Although illustrated within a single housing, the computing device 800 can be distributed across plural housings or sub-systems that cooperate in executing program instructions. In some implementations, the computing device 800 can include one or more blade server devices, standalone server devices, personal computers (including laptop computers and tablet computers), routers, hubs, switches, bridges, firewall devices, intrusion detection devices, mainframe computers, network-attached storage devices, smartphones and other mobile telephones, and other computing devices. Although the system executes the Windows OS, macOS, or Linux in many implementations, the system hardware can be configured according to a Symmetric Multi-Processing (SMP) architecture or a Non-Uniform Memory Access (NUMA) architecture.
The network interface 810 provides one or more communication connections and/or one or more devices that allow for communication between the computing device 800 and other computing systems (not shown) over a communication network, collection of networks (not shown), or the air, to support the detection and handling of a TDOS attack, outlined herein. The network interface 810 can communicate using various networks (including both internal and external networks) such as near-field communications (NFC), Wi-Fi™, Bluetooth, Ethernet, cellular (e.g., 3G, 4G, 5G), white space, 802.11x, satellite, Bluetooth, LTE, GSM/HSPA, CDMA/EVDO, DSRC, CAN, GPS, facsimile, or any other wired or wireless interface. Other interfaces can include physical ports (e.g., Ethernet, USB, HDMI, etc.), interfaces for wired and wireless internal subsystems, and the like. Similarly, nodes and user equipment (e.g., mobile devices) of the system can also include suitable interfaces for receiving, transmitting, and/or otherwise communicating data or information in a network environment.
The user input interface 820 can receive one or more inputs from a human. The user input interface 820 can be or include a mouse, a touchpad, a keyboard, a touchscreen, a trackball, a camera, a microphone, a joystick, a game controller, a scanner, and/or any other input device.
The memory 830, also termed a “storage,” can include or be one or more computer-readable storage media readable by the processor 840 and that store software. The memory 830 can be implemented as one storage device or across multiple co-located or distributed storage devices or sub-systems. The memory 830 can include additional elements, such as a controller, that communicate with the processor 840. The memory 830 can also include storage devices and/or sub-systems on which data and/or instructions are stored. The computing device 800 can access one or more storage resources to access information to carry out any of the processes indicated in this disclosure and, in particular,
The memory 830 can be or include a read-only memory (ROM), a programmable ROM (PROM), an erasable PROM (EPROM), an electrically erasable PROM (EEPROM), a random-access memory (RAM), a dynamic RAM (DRAM), a static RAM (SRAM), a field programmable gate array (FPGA), a hard drive, a cache memory, a flash memory, a removable disk, or a tape reel. The memory 830 can be or include resistive RAM (RRAM) or a magneto-resistive RAM (MRAM). The information being tracked, sent, received, or stored in the communication system can be provided in any database, register, table, cache, queue, control list, or storage structure, based on particular implementations, all of which could be referenced in any suitable timeframe.

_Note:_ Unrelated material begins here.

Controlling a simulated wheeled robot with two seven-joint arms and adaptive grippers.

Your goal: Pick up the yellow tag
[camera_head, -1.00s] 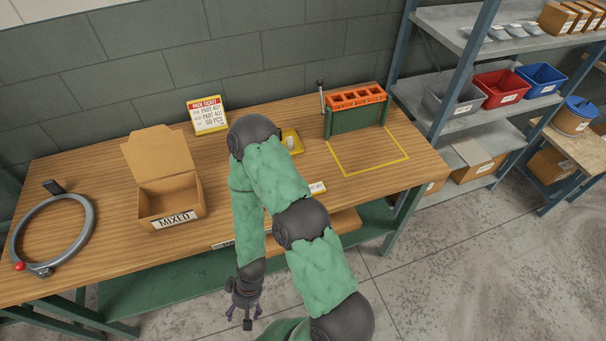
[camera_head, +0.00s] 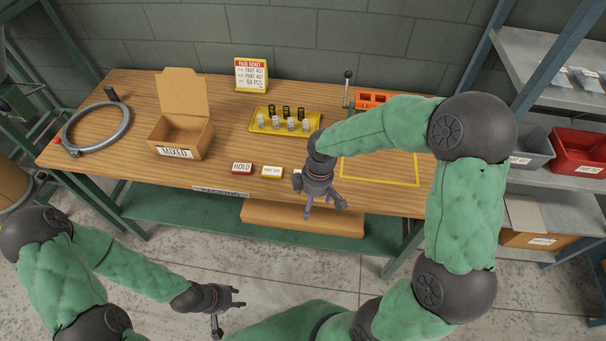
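The yellow tag (camera_head: 272,172) is a small yellow block with a white printed label. It lies on the wooden bench (camera_head: 130,150) near the front edge, just right of the red HOLD tag (camera_head: 242,168). My right gripper (camera_head: 325,207) is right of the yellow tag, by the bench's front edge, pointing down with fingers spread and empty. It is apart from the tag. My left gripper (camera_head: 229,311) is open and empty, low in front of the bench over the floor, well away from the tag.
A yellow tray (camera_head: 257,128) with several small cylinders stands behind the tags. An open MIXED box (camera_head: 181,137), a grey ring (camera_head: 125,127) and a pack ticket stand (camera_head: 251,75) are on the bench. My right arm partly hides an orange rack (camera_head: 372,98).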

The processor 840 (e.g., a processing unit) can be or include one or more hardware processors and/or other circuitry that retrieve and execute software, especially the program 835, from the memory 830. The processor 840 can be implemented within one processing device, chip, or package and can also be distributed across multiple processing devices, chips, packages, or sub-systems that cooperate. In some implementations, the processor 840 is or includes a Graphics Processing Unit (GPU).
The processor 840 can have any register size, such as a 32-bit register or a 64-bit register, among others. The processor 840 can include multiple cores. Implementations of the processor 840 are not limited to any particular number of threads. The processor 840 can be fabricated by any process technology, such as 14 nm process technology.
The user output interface 850 outputs information to a human user. The user output interface 850 can be or include a display (e.g., a screen), a touchscreen, speakers, a printer, or a haptic feedback unit. In many implementations, the user output interface 850 can be combined with the user input interface 820. For example, some such implementations include a touchscreen, a headset including headphones and a microphone, or a joystick with haptic feedback.
In implementations including multiple computing devices, a server of the system or, in a serverless implementation, a peer can use one or more communications networks that facilitate communication among the computing devices to achieve the detection and handling of a TDOS attack, as outlined herein. For example, the one or more communications networks can include or be a local area network (LAN) or wide area network (WAN) that facilitate communication among the computing devices. One or more direct communication links can be included between the computing devices. In addition, in some cases, the computing devices can be installed at geographically distributed locations. In other cases, the multiple computing devices can be installed at one geographic location, such as a server farm or an office.
As used herein, the terms “storage media” or “computer-readable storage media” can refer to non-transitory storage media, such as non-limiting examples of a hard drive, a memory chip, an ASIC, and cache memory, and to transitory storage media, such as carrier waves or propagating signals.
Aspects of the system can be implemented in various manners, e.g., as a method, a system, a computer program product, or one or more computer-readable storage media. Accordingly, aspects of the present disclosure can take the form of a hardware implementation, a software implementation (including firmware, resident software, or micro-code) or an implementation combining software and hardware aspects that can generally be referred to herein as a “module” or a “system.” Functions described in this disclosure can be implemented as an algorithm executed by one or more hardware processing units, e.g., the processor 840. In various embodiments, different operations and portions of the operations of the algorithms described can be performed by different processing units. In some implementations, the operations can be achieved by reciprocating software in any of the ESInet/ECMC 260, the PSAP 280, and/or the ECR/ESRP 320 can be executed by the computing device 800. The software 360 can be implemented using reciprocating software. Furthermore, aspects of the present disclosure can take the form of a computer program product embodied in one or more computer-readable media having computer-readable program code embodied, e.g., encoded or stored, thereon. In various implementations, such a computer program can, for example, be downloaded (or updated) to existing devices and systems or be stored upon manufacture of these devices and systems.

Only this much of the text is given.